"Aver ragione" è la naturale vocazione della follia.
Essere ebreo è una condizione umana estrema, terribile e insondabile; una condizione di cui l’occidentale ha paura; e noi sappiamo che si ha paura di ciò che sta dentro di noi, non di ciò che ci è estraneo.
Finché c'è al mondo un bimbo che muore di fame, fare letteratura è immorale.
Già il fatto che un libro sia un romanzo non depone a suo favore, è un connotato lievemente losco, come i berretti dei ladruncoli, i molli feltri dei killers, gli impermeabili delle spie.
Gli intellettuali. Questo risibile quinto stato.
I poveri sono le brioches dell'anima.
In definitiva, ha qualcosa da insegnare solo chi non vuole insegnare.
In generale, gli scrittori sono convinti segretamente di essere letti da Dio.
Io amo le macchine imprecise, i computer che sbagliano, i semafori che s'incantano.
L'antisemitismo non è un fenomeno di malvagità politica, troppo lunga è la sua storia per non sospettare che nasconda qualcosa di terribile, una sorta di follia che sempre colpisce chi froda se stesso e mente sul proprio destino.
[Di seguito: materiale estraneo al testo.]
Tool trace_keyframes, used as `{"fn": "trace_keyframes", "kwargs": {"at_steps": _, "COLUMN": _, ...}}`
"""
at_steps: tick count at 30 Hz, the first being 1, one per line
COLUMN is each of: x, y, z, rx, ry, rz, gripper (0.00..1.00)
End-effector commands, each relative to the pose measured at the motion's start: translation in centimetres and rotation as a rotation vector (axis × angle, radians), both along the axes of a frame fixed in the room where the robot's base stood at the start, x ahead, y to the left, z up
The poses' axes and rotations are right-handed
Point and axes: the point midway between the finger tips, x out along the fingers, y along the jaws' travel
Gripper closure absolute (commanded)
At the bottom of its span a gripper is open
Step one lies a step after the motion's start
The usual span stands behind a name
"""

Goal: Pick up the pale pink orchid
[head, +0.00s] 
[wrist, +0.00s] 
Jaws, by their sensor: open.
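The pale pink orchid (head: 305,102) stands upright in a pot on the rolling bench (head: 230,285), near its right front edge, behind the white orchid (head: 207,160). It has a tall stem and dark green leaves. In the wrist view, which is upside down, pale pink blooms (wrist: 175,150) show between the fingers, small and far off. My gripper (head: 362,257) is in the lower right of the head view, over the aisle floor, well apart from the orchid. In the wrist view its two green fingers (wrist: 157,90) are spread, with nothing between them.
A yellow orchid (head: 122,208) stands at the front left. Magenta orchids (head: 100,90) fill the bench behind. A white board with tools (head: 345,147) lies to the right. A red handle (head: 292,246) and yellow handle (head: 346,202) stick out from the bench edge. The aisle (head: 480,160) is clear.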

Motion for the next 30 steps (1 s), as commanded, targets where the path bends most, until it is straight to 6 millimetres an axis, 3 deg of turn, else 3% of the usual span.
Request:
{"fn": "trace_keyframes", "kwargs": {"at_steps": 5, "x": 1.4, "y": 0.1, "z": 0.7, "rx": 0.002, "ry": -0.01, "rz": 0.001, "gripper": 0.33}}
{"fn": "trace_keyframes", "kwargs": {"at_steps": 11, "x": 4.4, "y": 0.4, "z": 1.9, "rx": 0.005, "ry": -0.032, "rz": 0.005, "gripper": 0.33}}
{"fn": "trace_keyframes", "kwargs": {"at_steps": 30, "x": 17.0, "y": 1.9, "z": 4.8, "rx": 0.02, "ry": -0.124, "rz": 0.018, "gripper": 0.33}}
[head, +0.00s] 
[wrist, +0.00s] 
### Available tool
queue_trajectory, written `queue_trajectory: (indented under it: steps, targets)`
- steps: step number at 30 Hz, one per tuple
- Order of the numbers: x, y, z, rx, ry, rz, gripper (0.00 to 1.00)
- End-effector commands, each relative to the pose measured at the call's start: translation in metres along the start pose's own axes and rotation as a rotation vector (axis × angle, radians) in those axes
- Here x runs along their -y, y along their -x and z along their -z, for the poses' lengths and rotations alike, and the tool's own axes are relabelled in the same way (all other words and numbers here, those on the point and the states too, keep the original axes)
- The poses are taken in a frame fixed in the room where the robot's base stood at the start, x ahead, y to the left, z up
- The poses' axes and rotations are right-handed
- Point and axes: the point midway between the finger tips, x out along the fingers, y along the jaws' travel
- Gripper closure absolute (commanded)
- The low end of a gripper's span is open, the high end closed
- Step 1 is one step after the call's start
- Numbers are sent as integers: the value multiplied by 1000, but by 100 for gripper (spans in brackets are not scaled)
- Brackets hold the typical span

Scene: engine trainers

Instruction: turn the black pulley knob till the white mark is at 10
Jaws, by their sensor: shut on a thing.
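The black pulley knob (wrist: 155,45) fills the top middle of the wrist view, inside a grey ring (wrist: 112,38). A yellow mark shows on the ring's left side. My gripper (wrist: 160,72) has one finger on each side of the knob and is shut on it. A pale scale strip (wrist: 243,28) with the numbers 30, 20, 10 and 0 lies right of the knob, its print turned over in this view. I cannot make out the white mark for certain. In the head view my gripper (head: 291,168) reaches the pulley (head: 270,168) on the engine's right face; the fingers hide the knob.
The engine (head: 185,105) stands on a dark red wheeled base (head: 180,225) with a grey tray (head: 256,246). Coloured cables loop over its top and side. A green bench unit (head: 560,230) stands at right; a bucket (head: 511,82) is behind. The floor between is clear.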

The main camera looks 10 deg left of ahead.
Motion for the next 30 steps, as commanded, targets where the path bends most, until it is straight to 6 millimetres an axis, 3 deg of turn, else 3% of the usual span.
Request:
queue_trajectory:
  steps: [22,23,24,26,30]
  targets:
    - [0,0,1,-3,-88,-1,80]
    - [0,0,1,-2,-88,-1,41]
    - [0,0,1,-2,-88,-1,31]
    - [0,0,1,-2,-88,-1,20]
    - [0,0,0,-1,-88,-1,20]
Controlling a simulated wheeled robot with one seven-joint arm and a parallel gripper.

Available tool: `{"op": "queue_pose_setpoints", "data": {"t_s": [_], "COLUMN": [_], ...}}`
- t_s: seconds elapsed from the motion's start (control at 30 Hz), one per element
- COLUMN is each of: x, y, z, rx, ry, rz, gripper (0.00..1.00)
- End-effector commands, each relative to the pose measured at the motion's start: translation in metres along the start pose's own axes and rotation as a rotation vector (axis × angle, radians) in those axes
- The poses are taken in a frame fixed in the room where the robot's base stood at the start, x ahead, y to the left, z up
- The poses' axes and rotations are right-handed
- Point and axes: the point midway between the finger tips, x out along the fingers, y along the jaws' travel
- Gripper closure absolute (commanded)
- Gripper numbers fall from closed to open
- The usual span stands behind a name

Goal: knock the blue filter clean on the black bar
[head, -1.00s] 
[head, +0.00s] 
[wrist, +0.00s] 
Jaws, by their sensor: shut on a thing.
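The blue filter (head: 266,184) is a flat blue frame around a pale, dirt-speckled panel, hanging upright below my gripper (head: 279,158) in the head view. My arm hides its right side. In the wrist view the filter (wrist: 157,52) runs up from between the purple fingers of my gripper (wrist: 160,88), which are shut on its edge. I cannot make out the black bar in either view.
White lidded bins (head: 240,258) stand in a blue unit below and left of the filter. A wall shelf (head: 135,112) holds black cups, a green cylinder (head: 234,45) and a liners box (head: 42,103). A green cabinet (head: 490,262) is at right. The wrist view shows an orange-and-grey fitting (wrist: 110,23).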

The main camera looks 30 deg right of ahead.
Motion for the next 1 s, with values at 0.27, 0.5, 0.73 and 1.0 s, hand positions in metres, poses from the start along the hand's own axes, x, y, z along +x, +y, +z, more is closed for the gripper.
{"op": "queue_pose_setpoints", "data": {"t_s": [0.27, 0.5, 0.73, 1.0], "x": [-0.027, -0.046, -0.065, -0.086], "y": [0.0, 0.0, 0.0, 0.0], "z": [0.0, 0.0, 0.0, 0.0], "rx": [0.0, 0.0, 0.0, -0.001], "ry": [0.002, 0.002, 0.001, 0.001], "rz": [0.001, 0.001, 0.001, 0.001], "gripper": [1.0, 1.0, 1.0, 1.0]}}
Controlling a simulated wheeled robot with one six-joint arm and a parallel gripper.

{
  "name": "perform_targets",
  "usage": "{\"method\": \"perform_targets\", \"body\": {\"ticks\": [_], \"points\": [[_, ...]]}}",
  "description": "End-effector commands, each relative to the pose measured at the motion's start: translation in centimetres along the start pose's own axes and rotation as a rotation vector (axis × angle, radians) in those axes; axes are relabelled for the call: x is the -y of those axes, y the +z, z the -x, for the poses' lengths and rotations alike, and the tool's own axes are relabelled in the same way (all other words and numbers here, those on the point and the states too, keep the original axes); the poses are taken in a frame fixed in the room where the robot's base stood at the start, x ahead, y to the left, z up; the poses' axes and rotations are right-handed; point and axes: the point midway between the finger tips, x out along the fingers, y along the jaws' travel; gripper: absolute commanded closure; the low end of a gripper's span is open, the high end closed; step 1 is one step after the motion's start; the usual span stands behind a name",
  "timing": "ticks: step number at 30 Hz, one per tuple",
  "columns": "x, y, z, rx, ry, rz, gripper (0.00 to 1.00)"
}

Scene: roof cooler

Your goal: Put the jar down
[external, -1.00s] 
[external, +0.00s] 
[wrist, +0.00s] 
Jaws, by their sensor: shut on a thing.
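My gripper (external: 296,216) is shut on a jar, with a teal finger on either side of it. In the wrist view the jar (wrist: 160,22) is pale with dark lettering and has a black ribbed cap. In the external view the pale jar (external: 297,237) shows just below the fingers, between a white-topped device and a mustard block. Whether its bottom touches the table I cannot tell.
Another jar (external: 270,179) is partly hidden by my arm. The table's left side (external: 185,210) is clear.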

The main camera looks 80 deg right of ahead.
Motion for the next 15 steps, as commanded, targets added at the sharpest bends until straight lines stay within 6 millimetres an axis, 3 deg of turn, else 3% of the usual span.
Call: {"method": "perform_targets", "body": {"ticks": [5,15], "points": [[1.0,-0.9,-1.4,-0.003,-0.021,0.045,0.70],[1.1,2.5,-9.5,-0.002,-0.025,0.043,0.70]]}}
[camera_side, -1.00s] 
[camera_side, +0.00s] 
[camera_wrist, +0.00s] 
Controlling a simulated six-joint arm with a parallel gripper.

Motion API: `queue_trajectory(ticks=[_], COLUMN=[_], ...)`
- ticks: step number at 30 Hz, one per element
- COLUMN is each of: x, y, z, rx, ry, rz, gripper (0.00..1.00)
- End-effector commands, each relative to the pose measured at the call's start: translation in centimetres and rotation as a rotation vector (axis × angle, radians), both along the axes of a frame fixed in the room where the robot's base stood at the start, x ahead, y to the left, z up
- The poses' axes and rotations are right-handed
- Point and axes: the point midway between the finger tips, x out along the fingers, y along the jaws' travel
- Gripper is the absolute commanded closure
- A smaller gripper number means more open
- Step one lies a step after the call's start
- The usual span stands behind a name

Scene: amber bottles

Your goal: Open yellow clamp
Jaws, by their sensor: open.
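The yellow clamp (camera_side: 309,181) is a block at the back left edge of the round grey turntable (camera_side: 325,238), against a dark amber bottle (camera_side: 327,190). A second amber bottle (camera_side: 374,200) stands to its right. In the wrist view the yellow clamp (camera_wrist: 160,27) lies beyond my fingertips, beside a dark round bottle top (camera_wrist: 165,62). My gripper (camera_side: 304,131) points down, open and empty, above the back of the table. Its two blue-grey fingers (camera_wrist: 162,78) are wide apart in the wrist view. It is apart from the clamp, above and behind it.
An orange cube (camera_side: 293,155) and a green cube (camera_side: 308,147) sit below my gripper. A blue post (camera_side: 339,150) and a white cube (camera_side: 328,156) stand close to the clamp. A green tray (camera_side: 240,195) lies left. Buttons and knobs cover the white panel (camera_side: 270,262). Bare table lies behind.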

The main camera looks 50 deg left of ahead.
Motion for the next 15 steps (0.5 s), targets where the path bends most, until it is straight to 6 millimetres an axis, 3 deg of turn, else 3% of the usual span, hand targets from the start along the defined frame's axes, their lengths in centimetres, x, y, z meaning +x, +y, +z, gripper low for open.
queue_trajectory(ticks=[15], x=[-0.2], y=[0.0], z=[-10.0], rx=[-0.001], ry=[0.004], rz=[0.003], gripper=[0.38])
L'ebreo è esule: e noi crediamo di non esserlo?
L'importante è proporre delle ipotesi. Nessuna attività è più nobile di questa, più degna dell'uomo.
L'uomo vive di pane e pigiama.
La letteratura, ben lungi dall'esprimere la totalità dell'uomo, non è espressione, ma provocazione.
La vita è e deve essere un negativo dei sogni.
Letteratura è un gesto non solo arbitrario, ma anche vizioso: è sempre un gesto di disubbidienza, peggio, un lazzo, una beffa; e insieme un gesto sacro, dunque antistorico, provocatorio.
Letteratura. Quando getta via la propria anima trova il proprio destino.
Lo scrittore deve adescare, non deve raccontare niente, non ha nessun compito di trasmettere verità.
Lo scrittore sceglie in primo luogo di essere inutile.
Lo scrittore è colui che è sommamente, eroicamente incompetente di letteratura.
Nella nostra cultura noi non riusciamo a pensare al paradiso, per il momento, se non come una variante particolarmente luminosa del nulla.
Nello psicoanalista c'è una strana mescolanza del fool e del prete, direi del vescovo e del ciarlatano.
Non c'è al mondo oggetto librario più fascinoso, seducente, innamorativo di una Enciclopedia.
Non conosco migliore scuola di anarchia del matrimonio indissolubile.
Non credetegli quando dicono che lo scrittore deve adoperare una lingua che tutti devono capire. Non la deve capire nessuno! Figurarsi. Devono leggerla, rileggerla; sennò quale sarebbe la polivalenza linguistica dello scrittore nel tempo?
Ogni viaggio comincia con un vagheggiamento e si conclude con un invece.
Questo gioco arcaico, matematico, simbolico, non ha nulla dello sport: non produce campioni fatti di carne di manzo, non è cordiale, è silenzioso, maniacale, malsano, genera nevrotici protagonisti di un freddo sogno di simboli e tornei, di numeri e di re.
Serve a qualcosa il paradiso? o la sua perfezione include l'inutilità?
Un lettore professionista è in primo luogo chi sa quali libri non leggere.
Un linguaggio è un gigantesco "come se".
Una parola è un incantamento, una evocazione allucinatoria, non designa una 'cosa', ma la cosa diventa parola.